Soon after, Credit Agricole's new subsidiary Credit Agricole Covered Bonds was in the market with its first covered bond issue. The issue is worth E1.25 billion with a seven-year maturity. The annual coupon is fixed at 4.5% equal to the swap rate for the same maturity at 135 basis points over Euribor.
"Compared to senior unsecured levels, the market is still pricing comparatively cheap," Kullig said.

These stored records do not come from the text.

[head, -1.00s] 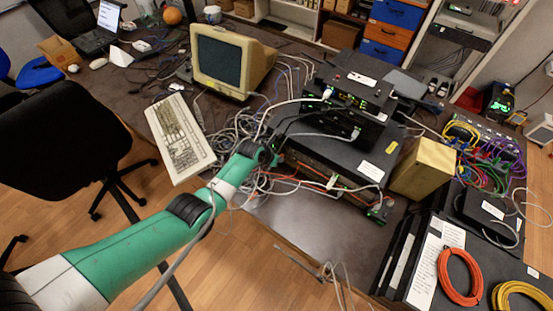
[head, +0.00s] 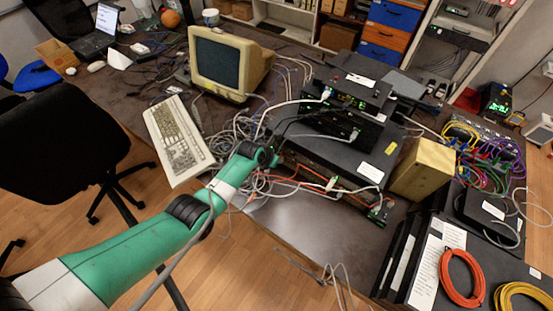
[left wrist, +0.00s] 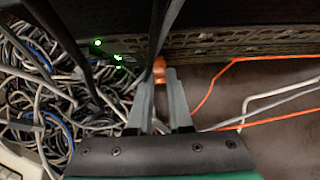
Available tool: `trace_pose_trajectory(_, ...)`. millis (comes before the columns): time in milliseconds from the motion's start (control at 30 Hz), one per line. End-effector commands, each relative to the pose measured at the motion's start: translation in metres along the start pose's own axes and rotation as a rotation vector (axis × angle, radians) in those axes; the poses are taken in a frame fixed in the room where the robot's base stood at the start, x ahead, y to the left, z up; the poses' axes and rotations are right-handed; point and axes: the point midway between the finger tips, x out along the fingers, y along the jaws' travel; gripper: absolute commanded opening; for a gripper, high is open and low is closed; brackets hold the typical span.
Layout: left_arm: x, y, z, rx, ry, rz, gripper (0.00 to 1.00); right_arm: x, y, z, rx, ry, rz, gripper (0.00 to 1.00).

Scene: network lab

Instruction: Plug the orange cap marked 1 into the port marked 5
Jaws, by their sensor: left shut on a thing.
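My left gripper (left wrist: 160,84) is shut on a small orange cap (left wrist: 159,69), seen between its fingertips in the left wrist view. The cap's mark cannot be read. In the head view my left gripper (head: 276,157) is at the front left of the stacked black network devices (head: 318,157). In the wrist view the cap is close to a device's front edge, with dark cables passing in front. Whether it touches a port cannot be told. No port number is readable, so the port marked 5 cannot be made out. My right gripper is not in view.
Tangled grey and blue cables (left wrist: 40,85) lie left of the gripper. Orange cables (left wrist: 209,90) run on the right. Green lights (left wrist: 118,58) glow on a device. A CRT monitor (head: 222,60), keyboard (head: 178,135) and beige box (head: 424,168) stand around the stack.

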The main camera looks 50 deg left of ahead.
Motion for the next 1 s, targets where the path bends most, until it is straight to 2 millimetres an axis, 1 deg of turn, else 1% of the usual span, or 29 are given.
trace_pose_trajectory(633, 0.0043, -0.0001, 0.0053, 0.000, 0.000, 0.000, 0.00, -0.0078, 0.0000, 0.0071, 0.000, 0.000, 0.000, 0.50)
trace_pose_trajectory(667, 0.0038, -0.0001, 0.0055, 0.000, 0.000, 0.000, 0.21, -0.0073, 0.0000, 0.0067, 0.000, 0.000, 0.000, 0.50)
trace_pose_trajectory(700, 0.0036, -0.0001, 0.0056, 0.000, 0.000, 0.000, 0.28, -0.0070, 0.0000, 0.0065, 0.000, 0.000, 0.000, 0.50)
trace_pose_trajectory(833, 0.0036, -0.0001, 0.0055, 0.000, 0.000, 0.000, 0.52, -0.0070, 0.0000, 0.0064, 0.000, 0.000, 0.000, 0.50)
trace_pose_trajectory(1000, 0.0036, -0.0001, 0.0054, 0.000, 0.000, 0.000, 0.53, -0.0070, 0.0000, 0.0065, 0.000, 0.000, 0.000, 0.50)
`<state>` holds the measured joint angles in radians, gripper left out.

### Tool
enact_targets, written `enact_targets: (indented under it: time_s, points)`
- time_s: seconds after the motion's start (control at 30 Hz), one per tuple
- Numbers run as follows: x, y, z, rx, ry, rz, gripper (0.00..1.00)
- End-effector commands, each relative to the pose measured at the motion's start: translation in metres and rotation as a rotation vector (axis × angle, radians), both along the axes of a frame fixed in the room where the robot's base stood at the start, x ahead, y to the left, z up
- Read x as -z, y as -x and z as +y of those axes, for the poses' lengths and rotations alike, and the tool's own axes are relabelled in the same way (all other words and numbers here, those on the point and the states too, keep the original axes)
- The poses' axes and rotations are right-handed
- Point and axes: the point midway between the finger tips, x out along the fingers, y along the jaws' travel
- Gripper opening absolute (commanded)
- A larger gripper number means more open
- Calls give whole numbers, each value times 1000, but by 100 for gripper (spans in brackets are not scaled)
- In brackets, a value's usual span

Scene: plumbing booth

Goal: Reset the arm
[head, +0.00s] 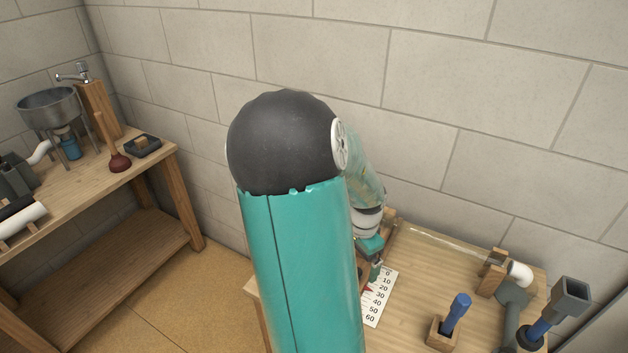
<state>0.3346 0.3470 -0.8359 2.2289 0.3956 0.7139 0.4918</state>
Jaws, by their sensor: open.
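My arm fills the middle of the head view and runs up, over and down toward the right workbench (440,262). My gripper (376,268) is partly hidden behind the upper arm link. It points down over the left part of that bench, close to a white scale card (379,302) marked 0 to 60. The gripper is open, and I see nothing held in it. Whether it touches anything below is hidden.
On the right bench stand a blue-handled tool in a wooden block (441,336), a white pipe elbow (519,273) and a grey fitting (569,298). A left bench (100,190) holds a metal basin (48,107) and a plunger (119,162). Floor shows between the benches.

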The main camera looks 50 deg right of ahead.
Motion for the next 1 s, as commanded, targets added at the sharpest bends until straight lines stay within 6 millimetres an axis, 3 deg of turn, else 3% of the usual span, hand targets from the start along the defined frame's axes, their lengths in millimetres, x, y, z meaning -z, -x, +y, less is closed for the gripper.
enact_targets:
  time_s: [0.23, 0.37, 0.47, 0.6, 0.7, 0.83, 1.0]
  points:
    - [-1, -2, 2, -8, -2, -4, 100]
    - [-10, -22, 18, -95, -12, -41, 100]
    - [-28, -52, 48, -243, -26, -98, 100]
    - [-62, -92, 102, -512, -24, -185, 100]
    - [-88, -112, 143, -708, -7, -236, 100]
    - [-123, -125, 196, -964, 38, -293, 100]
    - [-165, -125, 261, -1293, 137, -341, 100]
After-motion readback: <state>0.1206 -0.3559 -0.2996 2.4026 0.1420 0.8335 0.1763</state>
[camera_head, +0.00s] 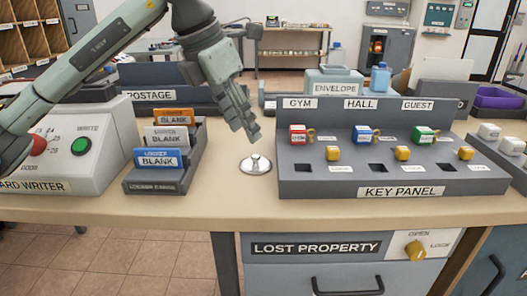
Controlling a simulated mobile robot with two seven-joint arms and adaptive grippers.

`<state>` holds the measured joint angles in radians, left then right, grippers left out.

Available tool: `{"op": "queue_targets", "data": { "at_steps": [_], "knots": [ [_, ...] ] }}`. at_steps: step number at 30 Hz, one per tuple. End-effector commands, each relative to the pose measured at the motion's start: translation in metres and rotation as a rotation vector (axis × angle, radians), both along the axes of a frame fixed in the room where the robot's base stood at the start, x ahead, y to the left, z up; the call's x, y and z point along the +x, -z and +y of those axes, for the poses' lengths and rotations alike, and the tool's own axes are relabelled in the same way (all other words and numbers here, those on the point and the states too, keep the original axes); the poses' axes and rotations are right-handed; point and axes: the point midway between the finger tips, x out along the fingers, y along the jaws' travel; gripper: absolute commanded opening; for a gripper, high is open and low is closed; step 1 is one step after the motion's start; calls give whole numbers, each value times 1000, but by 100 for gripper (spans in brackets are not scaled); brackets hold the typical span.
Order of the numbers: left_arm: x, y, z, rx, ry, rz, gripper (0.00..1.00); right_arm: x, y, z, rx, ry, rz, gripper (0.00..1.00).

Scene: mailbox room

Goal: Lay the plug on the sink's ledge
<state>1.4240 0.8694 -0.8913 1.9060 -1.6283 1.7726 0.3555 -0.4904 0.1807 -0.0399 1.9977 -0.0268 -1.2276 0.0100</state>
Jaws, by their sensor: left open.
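A small round silver piece (256,164) with an upright knob sits on the counter, left of the key panel. It looks like a plug, though it is too small to be sure. I can make out no sink or sink ledge in this view. My left gripper (247,128) reaches in from the upper left and points down, its fingertips a little above and behind the silver piece. It is open, with nothing seen between its fingers. My right gripper is not in view.
The key panel (365,191) with coloured keys stands right of the silver piece. A rack of locker cards (150,187) and the card writer (85,172) stand to the left. The counter's front strip (225,208) is clear. A lost property drawer (316,248) is below.

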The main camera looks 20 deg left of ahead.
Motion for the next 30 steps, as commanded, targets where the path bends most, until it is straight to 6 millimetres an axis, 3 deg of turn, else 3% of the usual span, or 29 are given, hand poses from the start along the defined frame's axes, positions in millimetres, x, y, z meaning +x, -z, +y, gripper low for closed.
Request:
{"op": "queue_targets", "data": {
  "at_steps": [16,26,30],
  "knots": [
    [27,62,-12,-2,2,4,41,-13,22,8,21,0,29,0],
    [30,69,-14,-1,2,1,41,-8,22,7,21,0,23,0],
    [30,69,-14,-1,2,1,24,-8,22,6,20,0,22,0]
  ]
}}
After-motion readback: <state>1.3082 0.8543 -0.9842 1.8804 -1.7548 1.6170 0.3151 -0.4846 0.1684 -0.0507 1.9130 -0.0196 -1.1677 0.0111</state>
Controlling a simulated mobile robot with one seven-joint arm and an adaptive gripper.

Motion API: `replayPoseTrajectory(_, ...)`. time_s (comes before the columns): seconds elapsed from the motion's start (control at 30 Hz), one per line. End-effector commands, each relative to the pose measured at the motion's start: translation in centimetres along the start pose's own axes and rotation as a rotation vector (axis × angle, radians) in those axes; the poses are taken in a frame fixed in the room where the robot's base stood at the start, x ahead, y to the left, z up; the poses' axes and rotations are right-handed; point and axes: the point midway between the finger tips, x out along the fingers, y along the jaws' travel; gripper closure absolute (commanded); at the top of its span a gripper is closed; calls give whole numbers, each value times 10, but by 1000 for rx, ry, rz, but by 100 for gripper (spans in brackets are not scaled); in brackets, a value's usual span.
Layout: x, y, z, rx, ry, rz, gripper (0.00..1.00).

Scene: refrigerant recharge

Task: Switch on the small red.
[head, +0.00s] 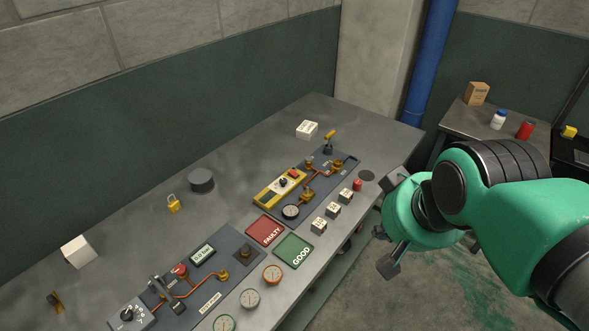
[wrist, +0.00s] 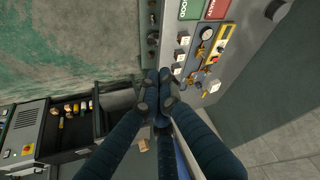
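Several small red parts show in the head view, and I cannot tell which one the task names. A red switch (head: 294,173) sits on a yellow unit (head: 268,195) on the far panel. A round red knob (head: 180,270) sits on the near panel (head: 205,285). A small red cylinder (head: 357,184) stands by the bench's right edge. My gripper (head: 386,224) hangs right of the bench, with its fingers apart and nothing between them. In the wrist view the yellow unit (wrist: 214,52) is at upper right, clear of the fingers.
Red FAULTY (head: 266,230) and green GOOD (head: 294,250) trays lie between the panels. Several white labelled blocks and round gauges line the front edge. A padlock (head: 173,204) and a dark cylinder (head: 201,181) stand behind. A side table (head: 452,125) is at right.

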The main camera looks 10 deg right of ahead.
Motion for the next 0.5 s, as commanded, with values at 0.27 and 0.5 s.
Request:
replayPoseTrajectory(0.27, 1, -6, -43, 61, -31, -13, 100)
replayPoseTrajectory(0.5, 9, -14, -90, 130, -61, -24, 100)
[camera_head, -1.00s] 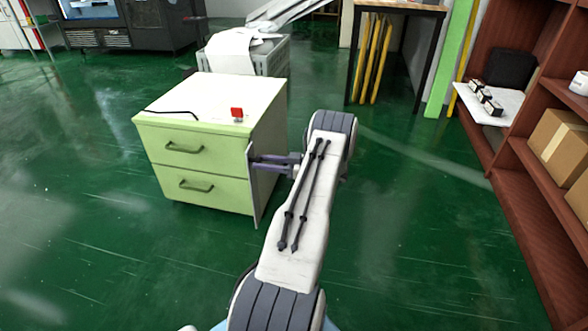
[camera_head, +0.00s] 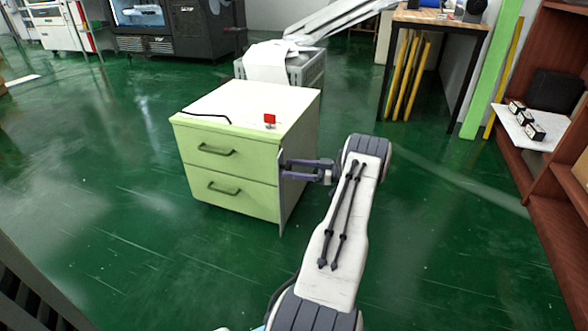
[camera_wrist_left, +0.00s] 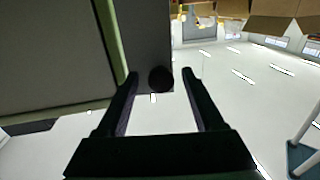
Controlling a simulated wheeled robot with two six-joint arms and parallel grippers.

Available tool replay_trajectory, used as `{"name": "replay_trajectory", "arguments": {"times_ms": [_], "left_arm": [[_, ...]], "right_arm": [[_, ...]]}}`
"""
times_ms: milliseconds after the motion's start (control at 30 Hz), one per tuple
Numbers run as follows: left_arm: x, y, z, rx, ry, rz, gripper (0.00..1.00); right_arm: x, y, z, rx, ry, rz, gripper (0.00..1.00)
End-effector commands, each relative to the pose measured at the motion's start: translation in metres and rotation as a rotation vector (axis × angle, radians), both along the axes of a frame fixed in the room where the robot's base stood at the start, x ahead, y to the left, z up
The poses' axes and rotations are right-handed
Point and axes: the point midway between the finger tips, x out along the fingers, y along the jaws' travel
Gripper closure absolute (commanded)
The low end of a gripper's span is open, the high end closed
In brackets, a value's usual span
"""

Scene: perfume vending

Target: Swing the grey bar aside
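The grey bar (camera_head: 281,200) is a narrow upright plate at the front right edge of a pale green two-drawer cabinet (camera_head: 225,165). My left gripper (camera_head: 286,169) reaches it from the right, fingers pointing left. In the left wrist view, the bar (camera_wrist_left: 150,40) stands ahead of the gripper (camera_wrist_left: 160,75), with a dark round knob (camera_wrist_left: 160,80) between the two fingertips. The fingers are apart, with gaps beside the knob; I cannot tell whether a tip touches the bar. My right gripper is not in view.
A red object (camera_head: 269,119) and a black cable (camera_head: 205,115) lie on the cabinet top. A grey crate (camera_head: 306,70) stands behind it. Brown shelves (camera_head: 540,210) stand at the right, a dark slatted thing (camera_head: 40,300) at the lower left. Green floor is clear around the cabinet.

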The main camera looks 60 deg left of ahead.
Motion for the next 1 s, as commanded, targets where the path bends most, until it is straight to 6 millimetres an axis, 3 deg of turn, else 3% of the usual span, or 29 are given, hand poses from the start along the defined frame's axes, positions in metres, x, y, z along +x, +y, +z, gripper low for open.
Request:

The market believes that the growing need for regulated financial instruments puts Jumbo issuance at a particular advantage since the instrument is heavily regulated. The demand for simpler structures can also be satiated in the covered bonds sector, where products are less complicated and the products also offer the much sought-after transparency that investors demand in this challenging environment. "There is a clear commitment from governments to do everything they can to ensure no defaults in the future," Kullig said.
Covered bond issuance on the private side has seen a pickup in activity. Andreas Denger, a senior portfolio manager in fixed income at Meag Munich Ergo Asset Management who spoke at the IMN event, estimated that in Germany, two-thirds of covered bond issuance has been done via private placements. "There is a big advantage for issuers to do deals privately because they don't have to value mark-to-market and the high volatility of repricing is avoided," Denger said.
Ironically, international take-up of the instruments has proved much higher than in better times, said Bayerische's Bertram. He added that it provided a testament to the soundness and viability of the product over the longer term. "There is still a lack of long maturity; it's a challenge because we would like to get that longer maturity," he said.